Provided material –

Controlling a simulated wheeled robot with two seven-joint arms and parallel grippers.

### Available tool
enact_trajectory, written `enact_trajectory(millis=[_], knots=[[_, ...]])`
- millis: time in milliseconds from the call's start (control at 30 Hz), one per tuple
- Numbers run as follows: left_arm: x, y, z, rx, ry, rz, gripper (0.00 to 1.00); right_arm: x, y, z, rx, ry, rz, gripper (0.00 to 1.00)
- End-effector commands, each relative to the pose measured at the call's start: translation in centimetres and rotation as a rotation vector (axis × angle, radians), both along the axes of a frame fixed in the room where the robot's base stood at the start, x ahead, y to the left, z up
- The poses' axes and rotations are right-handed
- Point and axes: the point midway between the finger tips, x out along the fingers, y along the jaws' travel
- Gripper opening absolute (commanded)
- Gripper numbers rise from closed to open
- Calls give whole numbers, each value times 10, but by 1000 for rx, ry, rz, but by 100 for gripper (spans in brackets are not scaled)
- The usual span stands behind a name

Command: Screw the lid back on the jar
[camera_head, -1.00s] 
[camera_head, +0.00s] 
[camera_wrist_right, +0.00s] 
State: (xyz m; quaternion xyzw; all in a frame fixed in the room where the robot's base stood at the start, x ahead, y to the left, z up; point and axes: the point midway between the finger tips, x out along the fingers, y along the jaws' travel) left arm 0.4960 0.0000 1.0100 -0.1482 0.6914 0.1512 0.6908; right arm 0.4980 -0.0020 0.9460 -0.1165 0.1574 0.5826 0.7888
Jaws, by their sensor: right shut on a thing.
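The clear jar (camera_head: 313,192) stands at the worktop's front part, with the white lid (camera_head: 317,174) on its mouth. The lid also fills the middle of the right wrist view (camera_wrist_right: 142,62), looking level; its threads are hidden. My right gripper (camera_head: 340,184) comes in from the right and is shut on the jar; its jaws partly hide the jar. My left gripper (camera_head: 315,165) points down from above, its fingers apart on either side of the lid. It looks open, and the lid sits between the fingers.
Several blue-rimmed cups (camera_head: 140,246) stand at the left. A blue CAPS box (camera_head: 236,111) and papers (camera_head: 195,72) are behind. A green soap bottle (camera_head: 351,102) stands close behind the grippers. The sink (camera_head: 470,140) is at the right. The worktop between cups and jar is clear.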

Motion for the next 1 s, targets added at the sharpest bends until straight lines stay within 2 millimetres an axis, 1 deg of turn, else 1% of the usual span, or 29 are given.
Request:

What to do – Copy verbatim the line that contains "- Gripper numbers rise from closed to open", the line that contains "State: (xyz m;", and all lines between them.

Full solution –
- Gripper numbers rise from closed to open
- Calls give whole numbers, each value times 10, but by 1000 for rx, ry, rz, but by 100 for gripper (spans in brackets are not scaled)
- The usual span stands behind a name

Command: Screw the lid back on the jar
[camera_head, -1.00s] 
[camera_head, +0.00s] 
[camera_wrist_right, +0.00s] 
State: (xyz m; quaternion xyzw; all in a frame fixed in the room where the robot's base stood at the start, x ahead, y to the left, z up; point and axes: the point midway between the finger tips, x out along the fingers, y along the jaws' travel) left arm 0.4960 0.0000 1.0100 -0.1482 0.6914 0.1512 0.6908; right arm 0.4980 -0.0020 0.9460 -0.1165 0.1574 0.5826 0.7888

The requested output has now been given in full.